J. P. Aufdenberg (Harvard-Smithsonian CfA)

Spherical, hydrostatic, non-local thermodynamic equilibrium (non-LTE) metal line-blanketed model atmospheres have been employed to reproduce the spectral energy distributions of the bright B-type giant stars Beta and Epsilon Canis Majoris, including the extreme ultraviolet where previous models have failed. (Aufdenberg, J.P., et al. 1999, MNRAS, 302, 599; Aufdenberg, J.P. et al., 1998, ApJ, 498, 837). The combination of spherical geometry and line-blanketing produces significantly different model temperature structures and synthetic extreme ultraviolet spectra relative to otherwise similar plane-parallel geometry models. In addition, a full grid of O- and early B-type model stellar atmospheres has been constructed and comparisons with hydrostatic, plane-parallel, LTE line-blanketed models show that our models predict consistently higher ionizing fluxes, particularly at lower effective temperatures.

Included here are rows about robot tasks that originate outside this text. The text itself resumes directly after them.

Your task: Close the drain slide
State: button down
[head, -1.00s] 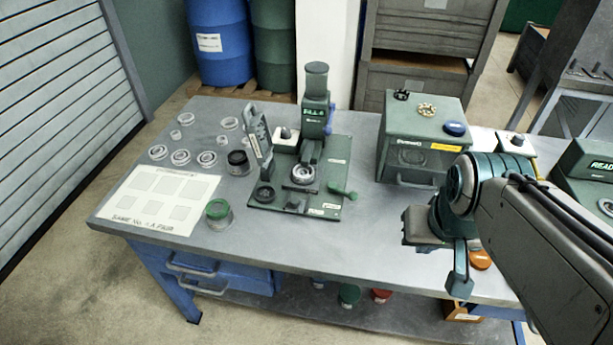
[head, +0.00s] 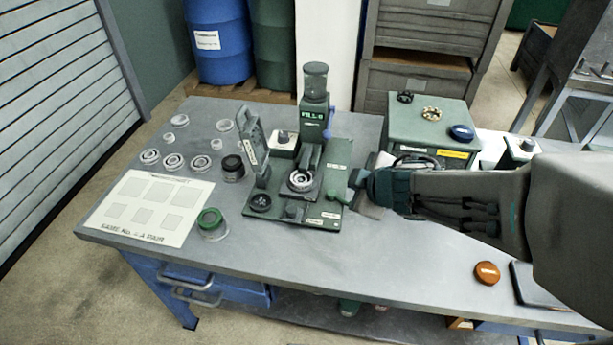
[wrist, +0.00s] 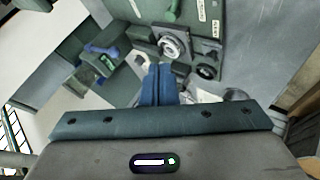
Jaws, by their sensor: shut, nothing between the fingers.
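The ring grinder (head: 313,120) stands on a green base plate (head: 318,211) with a lit display reading "FILL" and a ring in its round seat (head: 301,180). A green handle (head: 337,197) sticks out at the plate's right side; I cannot tell whether it belongs to the drain slide, and the small labels are unreadable. My gripper (head: 358,180) is just right of the plate, close to the handle. In the wrist view its blue fingers (wrist: 159,72) are together and empty, with the ring seat (wrist: 172,46) and green handle (wrist: 172,10) beyond them.
A green box (head: 430,125) with knobs stands behind my arm. An upright green panel (head: 254,145) rises left of the ring seat. Loose rings, a white sheet (head: 150,205) and a green-rimmed cup (head: 212,222) lie to the left.

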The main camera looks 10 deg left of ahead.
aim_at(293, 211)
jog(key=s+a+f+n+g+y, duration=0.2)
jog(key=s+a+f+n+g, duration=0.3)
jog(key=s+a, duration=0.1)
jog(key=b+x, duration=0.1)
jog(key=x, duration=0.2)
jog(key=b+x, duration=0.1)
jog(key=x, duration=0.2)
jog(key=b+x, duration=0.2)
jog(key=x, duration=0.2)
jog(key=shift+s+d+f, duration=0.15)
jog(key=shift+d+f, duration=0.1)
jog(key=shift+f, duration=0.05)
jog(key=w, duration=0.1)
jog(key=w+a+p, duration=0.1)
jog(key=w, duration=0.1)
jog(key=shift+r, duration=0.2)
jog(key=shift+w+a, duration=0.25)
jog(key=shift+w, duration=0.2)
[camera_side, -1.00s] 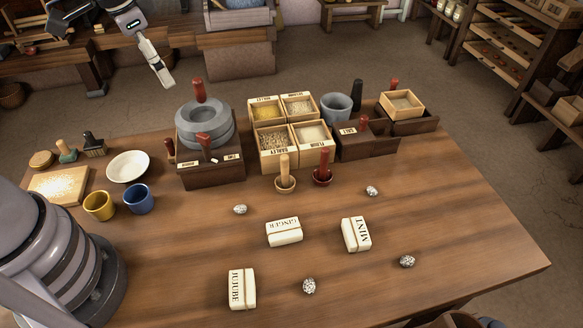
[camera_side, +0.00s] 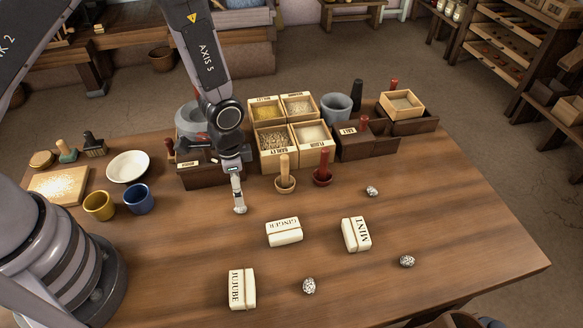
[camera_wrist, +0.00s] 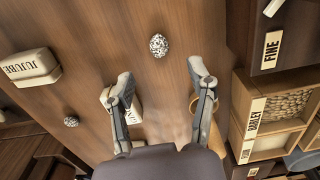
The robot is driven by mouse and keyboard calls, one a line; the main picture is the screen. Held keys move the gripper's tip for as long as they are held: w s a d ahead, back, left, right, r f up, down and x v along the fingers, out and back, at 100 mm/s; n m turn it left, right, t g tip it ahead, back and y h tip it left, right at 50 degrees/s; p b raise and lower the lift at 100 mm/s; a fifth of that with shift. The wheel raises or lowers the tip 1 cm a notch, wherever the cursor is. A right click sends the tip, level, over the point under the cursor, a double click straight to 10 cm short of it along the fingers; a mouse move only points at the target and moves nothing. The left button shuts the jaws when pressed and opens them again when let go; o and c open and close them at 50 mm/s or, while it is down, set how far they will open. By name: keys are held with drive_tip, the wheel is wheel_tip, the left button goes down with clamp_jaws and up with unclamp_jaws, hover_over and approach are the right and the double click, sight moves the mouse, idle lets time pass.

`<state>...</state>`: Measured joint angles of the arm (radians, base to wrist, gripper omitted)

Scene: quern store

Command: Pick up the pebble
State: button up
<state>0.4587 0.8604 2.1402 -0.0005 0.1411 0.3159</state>
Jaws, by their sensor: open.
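A speckled pebble (camera_wrist: 158,45) lies on the bare wood in the wrist view, just beyond my fingertips and roughly midway between them. My gripper (camera_wrist: 161,78) is open and empty, pointing down at the table. In the side view my gripper (camera_side: 239,202) is low at the spot of this pebble, which its fingertips mostly hide; I cannot tell the exact height. Other speckled pebbles lie at the right rear (camera_side: 372,191), right front (camera_side: 407,261) and front middle (camera_side: 309,286). The front one also shows at left in the wrist view (camera_wrist: 71,121).
White packets labelled ginger (camera_side: 284,232), mint (camera_side: 356,235) and jujube (camera_side: 242,289) lie nearby. A blue cup (camera_side: 138,199) is at left.

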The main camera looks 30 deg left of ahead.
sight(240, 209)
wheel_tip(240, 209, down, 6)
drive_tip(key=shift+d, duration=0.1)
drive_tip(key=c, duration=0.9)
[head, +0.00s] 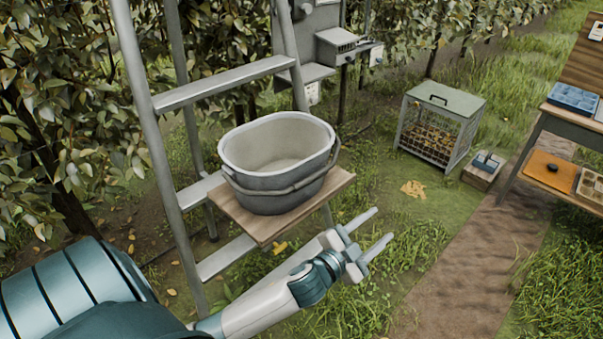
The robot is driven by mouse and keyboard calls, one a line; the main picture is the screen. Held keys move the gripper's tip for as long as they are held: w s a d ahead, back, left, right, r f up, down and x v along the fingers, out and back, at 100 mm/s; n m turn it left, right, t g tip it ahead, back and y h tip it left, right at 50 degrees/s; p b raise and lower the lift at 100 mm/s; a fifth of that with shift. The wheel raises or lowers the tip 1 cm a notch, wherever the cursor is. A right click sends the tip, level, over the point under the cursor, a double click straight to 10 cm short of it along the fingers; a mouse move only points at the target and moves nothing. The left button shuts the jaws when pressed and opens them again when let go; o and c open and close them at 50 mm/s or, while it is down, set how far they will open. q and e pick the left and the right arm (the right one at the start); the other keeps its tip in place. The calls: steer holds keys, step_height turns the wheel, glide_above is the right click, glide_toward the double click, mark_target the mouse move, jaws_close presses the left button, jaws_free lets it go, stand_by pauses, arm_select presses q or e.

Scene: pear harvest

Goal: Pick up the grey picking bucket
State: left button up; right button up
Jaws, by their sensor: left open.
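The grey picking bucket (272,187) stands upright on a small wooden board (334,188) fixed to the ladder. It looks empty inside. Its handle (285,189) hangs down across the front side of the bucket. My left gripper (383,232) is open and empty, to the right of the bucket and lower in the picture. Its two fingers point to the upper right, away from the bucket, and do not touch it. My right gripper is not in view.
A grey ladder (147,118) rises beside the bucket, against leafy trees. A grey box on a post (336,47) stands behind. A wire cage with a green lid (445,97) stands on the grass. A table (567,123) with trays is at the right.

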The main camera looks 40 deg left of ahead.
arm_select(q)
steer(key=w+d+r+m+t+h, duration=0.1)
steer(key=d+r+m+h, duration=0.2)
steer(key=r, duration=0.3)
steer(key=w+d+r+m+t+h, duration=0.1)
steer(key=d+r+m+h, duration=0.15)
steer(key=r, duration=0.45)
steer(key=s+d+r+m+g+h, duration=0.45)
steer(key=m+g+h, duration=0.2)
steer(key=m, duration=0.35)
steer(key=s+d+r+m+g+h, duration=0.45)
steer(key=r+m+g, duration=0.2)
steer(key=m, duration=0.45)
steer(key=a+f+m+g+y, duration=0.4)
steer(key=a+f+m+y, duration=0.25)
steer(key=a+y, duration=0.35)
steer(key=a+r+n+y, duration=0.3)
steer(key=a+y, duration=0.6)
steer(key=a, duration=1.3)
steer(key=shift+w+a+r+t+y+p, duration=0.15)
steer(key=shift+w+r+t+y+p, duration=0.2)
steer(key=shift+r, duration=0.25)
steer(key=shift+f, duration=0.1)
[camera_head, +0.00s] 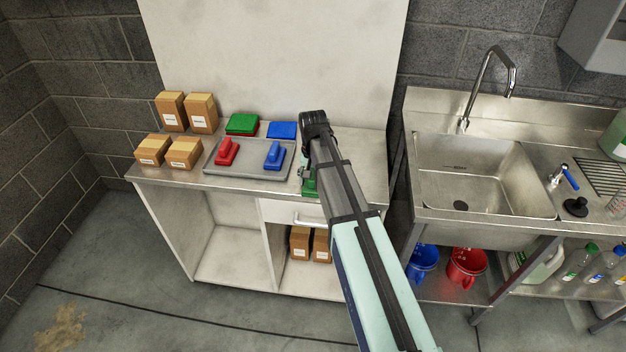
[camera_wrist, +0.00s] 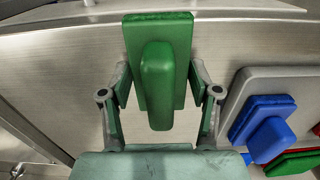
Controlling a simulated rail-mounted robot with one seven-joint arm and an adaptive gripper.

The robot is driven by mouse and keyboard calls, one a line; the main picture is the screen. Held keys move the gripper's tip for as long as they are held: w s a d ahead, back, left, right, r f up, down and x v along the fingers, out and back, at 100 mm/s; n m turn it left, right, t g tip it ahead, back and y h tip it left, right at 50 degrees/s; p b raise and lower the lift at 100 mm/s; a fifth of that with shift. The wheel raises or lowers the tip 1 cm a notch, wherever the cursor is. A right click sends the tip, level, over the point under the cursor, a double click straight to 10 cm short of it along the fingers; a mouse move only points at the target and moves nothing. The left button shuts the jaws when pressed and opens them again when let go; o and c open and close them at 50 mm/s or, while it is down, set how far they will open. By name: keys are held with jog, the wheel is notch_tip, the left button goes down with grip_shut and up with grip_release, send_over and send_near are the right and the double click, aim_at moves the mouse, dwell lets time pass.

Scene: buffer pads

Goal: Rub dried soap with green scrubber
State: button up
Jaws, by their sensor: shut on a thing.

Models for hot, luminous stars and their winds have been developed which unify the inner hydrostatic layers with the outer dynamic layers of the atmosphere into a single structure. These models include the effects of full non-LTE metal line-blanketing in both the computation of the model atmosphere plus wind and the synthetic spectrum. Models of this type have been developed for comparison with the spectral energy distribution and detailed spectrum of the A-type supergiant Deneb. Synthetic spectra have been computed which are able to match reasonably well Deneb's observed spectral energy distribution between 120 nm to 3.6 cm. These models predict that Deneb's expanding envelope is only partially ionized, which leads to a steeper spectral slope at millimeter and radio wavelengths than predicted by a fully ionized model commonly applied to hotter O- and B-type stars. Non-LTE model structures and line formation in the ultraviolet indicate mass-loss rates 50 times larger than in our LTE studies.